FIG. 4F illustrates an example graph of information describing a fault according to an embodiment. In some embodiments, the present disclosure further generating, based on the information in the relation table, a hierarchical model of interrelated fault events across the software application hierarchy, and presenting the hierarchical model to a user. In this example, the data in table 491 is represented as a hierarchical model. The model includes an object 470 in system 1, the root system coupled to objects 471 and 472 in second tier applications, which in turn are coupled to objects 473 and 474 in third tier applications. The model shows errors for each object and hierarchical relationships between them. The model provides a clear picture of the underlying causes of the error in the root application, which may be addressed manually or via an automated IT system.

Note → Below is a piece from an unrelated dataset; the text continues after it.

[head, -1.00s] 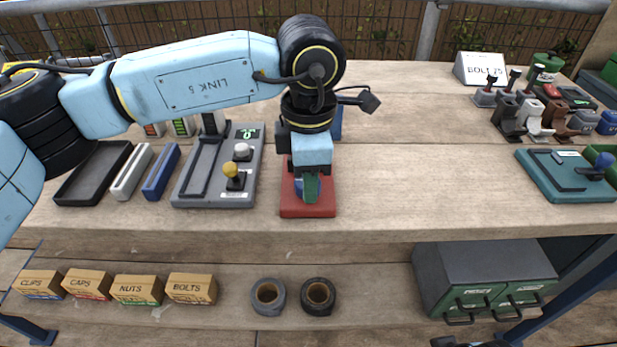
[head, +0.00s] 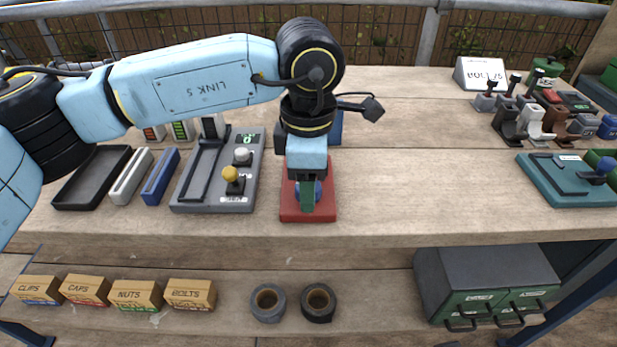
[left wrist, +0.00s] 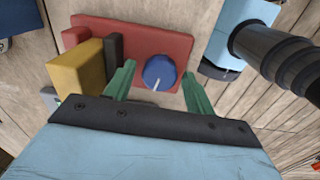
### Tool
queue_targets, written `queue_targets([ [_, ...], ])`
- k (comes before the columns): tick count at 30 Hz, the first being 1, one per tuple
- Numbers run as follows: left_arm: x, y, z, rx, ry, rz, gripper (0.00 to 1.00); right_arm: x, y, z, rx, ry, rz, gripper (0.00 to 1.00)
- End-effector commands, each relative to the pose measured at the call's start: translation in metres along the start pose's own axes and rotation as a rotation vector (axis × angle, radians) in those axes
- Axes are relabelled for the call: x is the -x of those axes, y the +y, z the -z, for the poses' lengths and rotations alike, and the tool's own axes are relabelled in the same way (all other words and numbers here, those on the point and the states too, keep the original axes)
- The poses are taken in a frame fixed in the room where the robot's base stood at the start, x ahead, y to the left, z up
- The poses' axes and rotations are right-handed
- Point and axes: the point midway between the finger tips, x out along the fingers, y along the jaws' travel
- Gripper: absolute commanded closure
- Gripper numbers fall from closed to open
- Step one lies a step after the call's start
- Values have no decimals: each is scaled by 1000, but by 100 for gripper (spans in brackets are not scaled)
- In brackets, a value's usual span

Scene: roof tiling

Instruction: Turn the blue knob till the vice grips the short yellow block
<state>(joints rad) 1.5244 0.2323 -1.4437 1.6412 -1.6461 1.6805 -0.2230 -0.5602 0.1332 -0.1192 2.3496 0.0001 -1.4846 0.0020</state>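The red vice base (head: 291,209) lies near the bench's front edge; it also shows in the left wrist view (left wrist: 140,38). The round blue knob (left wrist: 160,72) with a white pointer mark stands on it. The short yellow block (left wrist: 78,72) lies left of the knob in the left wrist view, beside a dark jaw (left wrist: 114,48); I cannot tell whether they touch. My left gripper (left wrist: 158,69) is open, its green fingers on either side of the knob, with gaps visible. In the head view the left gripper (head: 307,199) partly hides the knob. My right gripper is not clearly visible.
Left of the vice stand a grey panel (head: 207,202) with yellow and white knobs, a blue bar (head: 160,175), a white bar and a black tray (head: 72,200). A teal fixture (head: 560,185) stands at right. The bench between vice and teal fixture is clear.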

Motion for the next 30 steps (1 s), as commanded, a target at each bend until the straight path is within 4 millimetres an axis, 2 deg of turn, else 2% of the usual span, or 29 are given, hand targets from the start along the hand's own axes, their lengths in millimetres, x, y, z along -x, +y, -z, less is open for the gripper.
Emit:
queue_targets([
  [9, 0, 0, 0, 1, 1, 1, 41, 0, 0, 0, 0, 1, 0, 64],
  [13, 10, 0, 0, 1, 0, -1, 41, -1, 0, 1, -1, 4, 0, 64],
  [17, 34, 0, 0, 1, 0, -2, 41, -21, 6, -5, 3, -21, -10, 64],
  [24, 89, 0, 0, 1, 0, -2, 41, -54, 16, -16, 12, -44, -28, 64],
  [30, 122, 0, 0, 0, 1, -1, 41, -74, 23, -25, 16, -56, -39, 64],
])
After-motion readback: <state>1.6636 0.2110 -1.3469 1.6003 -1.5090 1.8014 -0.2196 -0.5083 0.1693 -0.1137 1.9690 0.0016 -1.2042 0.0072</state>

FIG. 5 illustrates hardware of a special purpose computing system 500 configured according to the above disclosure. The following hardware description is merely one example. It is to be understood that a variety of computers topologies may be used to implement the above-described techniques. An example computer system 510 is illustrated in FIG. 5. Computer system 510 includes a bus 505 or other communication mechanism for communicating information, and one or more processor(s) 501 coupled with bus 505 for processing information. Computer system 510 also includes memory 502 coupled to bus 505 for storing information and instructions to be executed by processor 501, including information and instructions for performing some of the techniques described above, for example. Memory 502 may also be used for storing programs executed by processor(s) 501. Possible implementations of memory 502 may be, but are not limited to, random access memory (RAM), read only memory (ROM), or both. A storage device 503 is also provided for storing information and instructions. Common forms of storage devices include, for example, a hard drive, a magnetic disk, an optical disk, a CD-ROM, a DVD, solid state disk, a flash or other non-volatile memory, a USB memory card, or any other electronic storage medium from which a computer can read. Storage device 503 may include source code, binary code, or software files for performing the techniques above, for example. Storage device 503 and memory 502 are both examples of non-transitory computer readable storage mediums (aka, storage media).

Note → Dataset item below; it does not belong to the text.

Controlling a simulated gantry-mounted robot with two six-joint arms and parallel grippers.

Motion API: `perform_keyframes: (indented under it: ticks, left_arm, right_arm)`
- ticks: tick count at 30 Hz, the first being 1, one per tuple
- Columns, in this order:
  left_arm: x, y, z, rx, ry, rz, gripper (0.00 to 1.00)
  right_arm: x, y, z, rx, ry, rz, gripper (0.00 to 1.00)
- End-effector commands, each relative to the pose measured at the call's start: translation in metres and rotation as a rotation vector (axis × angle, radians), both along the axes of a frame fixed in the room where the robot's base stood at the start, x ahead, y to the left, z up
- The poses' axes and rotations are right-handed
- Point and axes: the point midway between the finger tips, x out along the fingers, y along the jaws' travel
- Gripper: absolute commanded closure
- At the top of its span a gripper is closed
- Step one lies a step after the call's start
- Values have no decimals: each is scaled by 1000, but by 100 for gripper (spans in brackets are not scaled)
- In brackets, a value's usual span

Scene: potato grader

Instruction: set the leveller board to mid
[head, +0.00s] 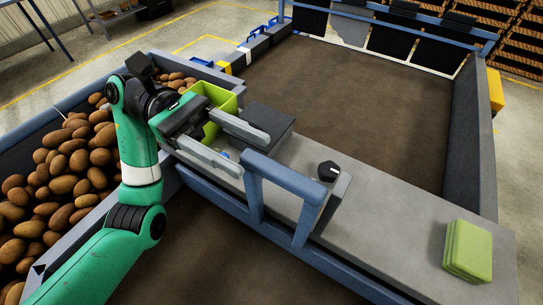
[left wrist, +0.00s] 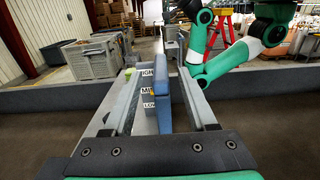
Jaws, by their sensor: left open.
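My left gripper (head: 250,155) is open, its two pale fingers pointing right over the grey bench. In the left wrist view, the same gripper (left wrist: 158,72) has its fingers on either side of a white scale marked high, MID (left wrist: 150,91) and LOW from top to bottom. A blue upright part (left wrist: 164,105), perhaps the leveller board's handle, stands beside the scale between the fingers. I see no contact with it. In the head view only a small blue patch (head: 222,154) shows between the fingers. Which mark the board is at, I cannot tell. My right gripper is out of view.
A blue frame (head: 285,174) rises at the bench's front edge, close to the left fingertips. A black knob (head: 328,170) sits on a grey box. A dark block (head: 268,122), a lime bin (head: 213,98) and a green sponge-like block (head: 468,248) stand on the bench. Potatoes (head: 75,155) lie left.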

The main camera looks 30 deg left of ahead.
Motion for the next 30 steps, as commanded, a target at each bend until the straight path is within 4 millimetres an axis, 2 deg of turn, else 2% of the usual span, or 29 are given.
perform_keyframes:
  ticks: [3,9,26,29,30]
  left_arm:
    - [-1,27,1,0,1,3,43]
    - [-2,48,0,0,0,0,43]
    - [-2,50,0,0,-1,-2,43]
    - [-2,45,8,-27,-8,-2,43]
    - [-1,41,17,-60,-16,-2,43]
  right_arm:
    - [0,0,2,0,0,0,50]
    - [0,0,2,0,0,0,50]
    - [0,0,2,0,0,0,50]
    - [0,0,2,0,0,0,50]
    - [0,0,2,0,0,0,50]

In some systems, computer system 510 may be coupled via bus 505 to a display 512 for displaying information to a computer user. An input device 511 such as a keyboard, touchscreen, and/or mouse is coupled to bus 505 for communicating information and command selections from the user to processor 501. The combination of these components allows the user to communicate with the system. In some systems, bus 505 represents multiple specialized buses for coupling various components of the computer together, for example.

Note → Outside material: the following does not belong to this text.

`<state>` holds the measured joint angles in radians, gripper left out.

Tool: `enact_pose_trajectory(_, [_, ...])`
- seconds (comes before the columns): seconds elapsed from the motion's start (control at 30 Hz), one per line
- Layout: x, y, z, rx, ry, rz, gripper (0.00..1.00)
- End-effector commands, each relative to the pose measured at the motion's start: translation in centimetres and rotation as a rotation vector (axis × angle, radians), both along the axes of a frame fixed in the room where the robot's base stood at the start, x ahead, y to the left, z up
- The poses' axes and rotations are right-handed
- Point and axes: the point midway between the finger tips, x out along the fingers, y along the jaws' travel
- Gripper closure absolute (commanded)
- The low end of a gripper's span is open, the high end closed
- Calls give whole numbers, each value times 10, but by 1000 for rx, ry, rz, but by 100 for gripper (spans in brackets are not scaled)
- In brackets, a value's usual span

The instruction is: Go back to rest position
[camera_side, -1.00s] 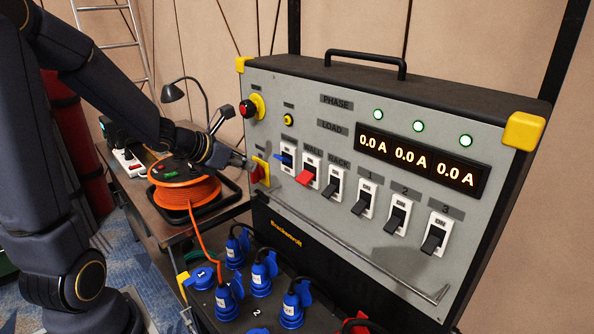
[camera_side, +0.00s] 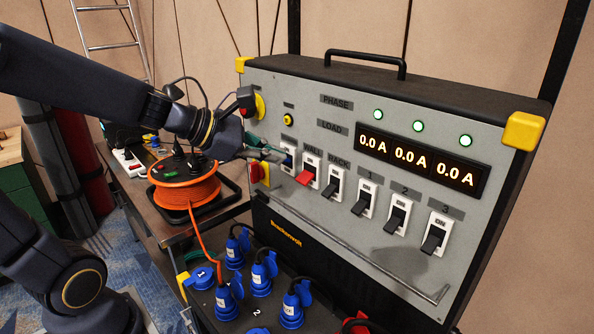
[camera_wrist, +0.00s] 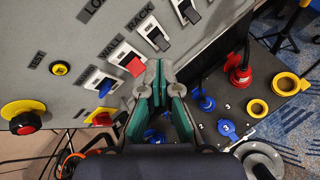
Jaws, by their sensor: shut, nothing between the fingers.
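My gripper (camera_side: 277,155) is in front of the left part of the grey power panel (camera_side: 330,230), just left of the blue switch (camera_side: 287,160), partly covering it. In the wrist view my gripper (camera_wrist: 160,66) shows its two green-lined fingers close together with nothing between them. The wrist view also shows the blue switch (camera_wrist: 105,87) and the red WALL switch (camera_wrist: 132,64) left of the fingertips. I cannot tell whether the fingers touch the panel.
A red stop button (camera_side: 251,104) on a yellow base is partly hidden behind my wrist. An orange cable reel (camera_side: 186,192) stands on the table below my arm. Blue plugs (camera_side: 262,272) fill the front shelf. A metal rail (camera_side: 350,250) crosses the panel front.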

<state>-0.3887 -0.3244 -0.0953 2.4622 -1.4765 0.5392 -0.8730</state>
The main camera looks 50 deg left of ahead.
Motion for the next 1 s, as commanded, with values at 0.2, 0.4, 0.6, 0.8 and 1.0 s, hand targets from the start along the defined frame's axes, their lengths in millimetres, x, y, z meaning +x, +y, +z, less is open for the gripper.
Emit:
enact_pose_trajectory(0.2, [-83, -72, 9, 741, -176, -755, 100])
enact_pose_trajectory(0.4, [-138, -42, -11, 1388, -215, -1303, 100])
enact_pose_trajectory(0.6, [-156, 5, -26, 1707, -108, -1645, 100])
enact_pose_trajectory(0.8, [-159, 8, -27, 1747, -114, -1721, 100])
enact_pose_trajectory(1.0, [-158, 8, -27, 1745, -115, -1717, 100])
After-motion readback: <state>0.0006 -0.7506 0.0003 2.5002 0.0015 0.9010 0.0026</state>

Computer system 510 also includes a network interface 504 coupled with bus 505. Network interface 504 may provide two-way data communication between computer system 510 and a local network 520. Network 520 may represent one or multiple networking technologies, such as Ethernet, local wireless networks (e.g., WiFi), or cellular networks, for example. The network interface 504 may be a wireless or wired connection, for example. Computer system 510 can send and receive information through the network interface 504 across a wired or wireless local area network, an Intranet, or a cellular network to the Internet 530, for example. In some embodiments, a front end (e.g., a browser), for example, may access data and features on backend software systems that may reside on multiple different hardware servers on-prem 531 or across the Internet 530 on servers 532-534. One or more of servers 532-534 may also reside in a cloud computing environment, for example.
Further Examples
Each of the following non-limiting features in the following examples may stand on its own or may be combined in various permutations or combinations with one or more of the other features in the examples below. In various embodiments, the present disclosure may be implemented as a system, method, or computer readable medium.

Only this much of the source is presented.